Many people who spoke with 7NEWS said there’s a need for affordable housing, not just in the areas around Unity Park, but all over.
“All of the booming housing. You got a lot of homelessness group is growing. You find a lot of people on the streets that you would never think would be out there,” said resident Grady Butler.
“Greenville County has a high number of people who, not just in extreme poverty, but they have the most difficulty getting out of poverty and being able to find affordable houses than probably any county in America,” said Lillian Brock-Flemming, Mayor Pro Tem of Greenville.
Flemming said, years back, the area surrounding where Unity Park is now used to be filled with homes.
“It had large number, and over a period of time, roads and gentrification moved them out of the way–starting in the late 60’s,” Flemming said.
“We have folks in homeless shelters in this town who get up everyday and go to a job. I mean, we have to address that, and these units will help get those folks out of shelter into safe and stable housing,” said Brown.
Now the City of Greenville, the Greenville Housing Fund, and other partners are working to change the narrative.
“Before we built Unity Park, the first thing we did was pledge 11 pieces of property that we would not allow us to build anything on it until we took care of those in need, and that takes a process,” Flemming said. “We thank the Greenville Housing Fund for going through the process, for going to investors, going to the banks, going to anyone that would help people in the community.”
Brown said the City of Greenville has made the $15 million investment for the Unity Park developments, which includes the land and funding.
The funding will go towards the eight sites around Unity Park.
Two of the those are Southernside Senior I – located at the intersection of Hudson and West Washington St., behind Lila Mae Brock Plaza – and Southernside Senior II.
Both sites combined will have nearly 150 apartments. The Area Median Income (AMI) for those are 50 to 60 percent.
“We are creating a new diverse community in Southernside, to honor its history. You know it’s a historically minority neighborhood and we want to retain folks who currently live there, but we want to invite new people who work in our community to this exciting neighborhood, adjacent to the park,” Brown said.
In addition, at Nassau and Oscar streets, there will be Oscar Apartments.
The development will include 52 units, 39 of which leaders said will be affordable. The area median income for this development is 50 to 100 percent.
James Jordon, with Jordon Development Company, is one of the developers in that area.

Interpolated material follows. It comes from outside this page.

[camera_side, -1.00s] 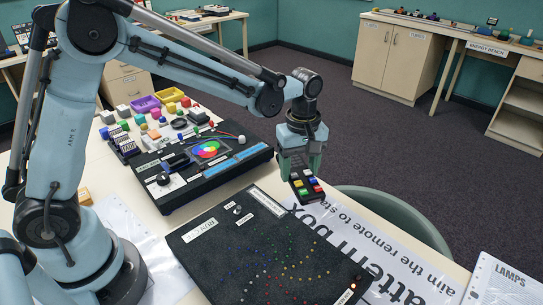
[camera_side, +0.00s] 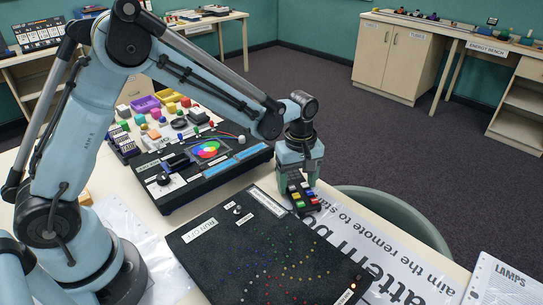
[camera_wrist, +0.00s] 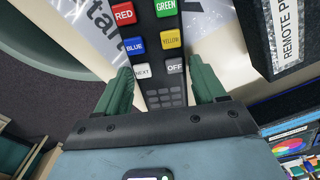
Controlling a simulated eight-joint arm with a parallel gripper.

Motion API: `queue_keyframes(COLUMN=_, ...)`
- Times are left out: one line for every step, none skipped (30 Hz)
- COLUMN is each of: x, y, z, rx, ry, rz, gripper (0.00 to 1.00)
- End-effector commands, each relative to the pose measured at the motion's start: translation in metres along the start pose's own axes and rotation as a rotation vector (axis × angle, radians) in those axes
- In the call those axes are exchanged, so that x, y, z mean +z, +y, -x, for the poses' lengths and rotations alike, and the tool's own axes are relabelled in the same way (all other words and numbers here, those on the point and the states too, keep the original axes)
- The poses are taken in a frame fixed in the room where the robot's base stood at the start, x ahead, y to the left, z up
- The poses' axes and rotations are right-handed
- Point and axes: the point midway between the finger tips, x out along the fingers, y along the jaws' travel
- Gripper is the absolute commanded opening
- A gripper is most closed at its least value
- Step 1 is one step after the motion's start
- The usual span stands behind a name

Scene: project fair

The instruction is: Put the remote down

“The project that we’re doing, the reason why it’s significant is because it ensures that you get some diversity in the area. diversity of incomes in our mixed income project,” Jordon said. “We have different products and different projects going on that we hope will address different needs,” he said.
There are also 252 units going up near the Holloway Trail. Nearly 190 units are slated as affordable. The development will be called the Lighthouse Unity.
“The additional sites that we have access to, by the park, will feature additional housing opportunities that range in affordability and serve a diverse workforce population,” Brown said.
Some residents said they have concerns.
“It’s misleading when you say ‘affordable,'” Butler said. “Affordable for who? There’s a large number of people out there that have limited resources, and somewhere along the line, we got to do something to help those people.”
Brown said developments like Riley at Overbrooks and Gateway at the Green, will target those with a lower level of income even more.
“We are reaching way down to a lower level of income that we’re being able to provide, in some of the housing developers we are supporting, and that we are partnering on,” Brown said. “So, you heard about two of those today, getting down to 20 percent AMI–area median income is unprecedented.”
For those worried about gentrification, Flemming said there’s no need for concern.
“This plan is the opposite of that. This plan is to make sure that does not happen. We are not pushing people out,” Flemming said. “This will help try to reverse that. We’re looking at people that work every day, but don’t have a place to stay. That’s one of our priorities.”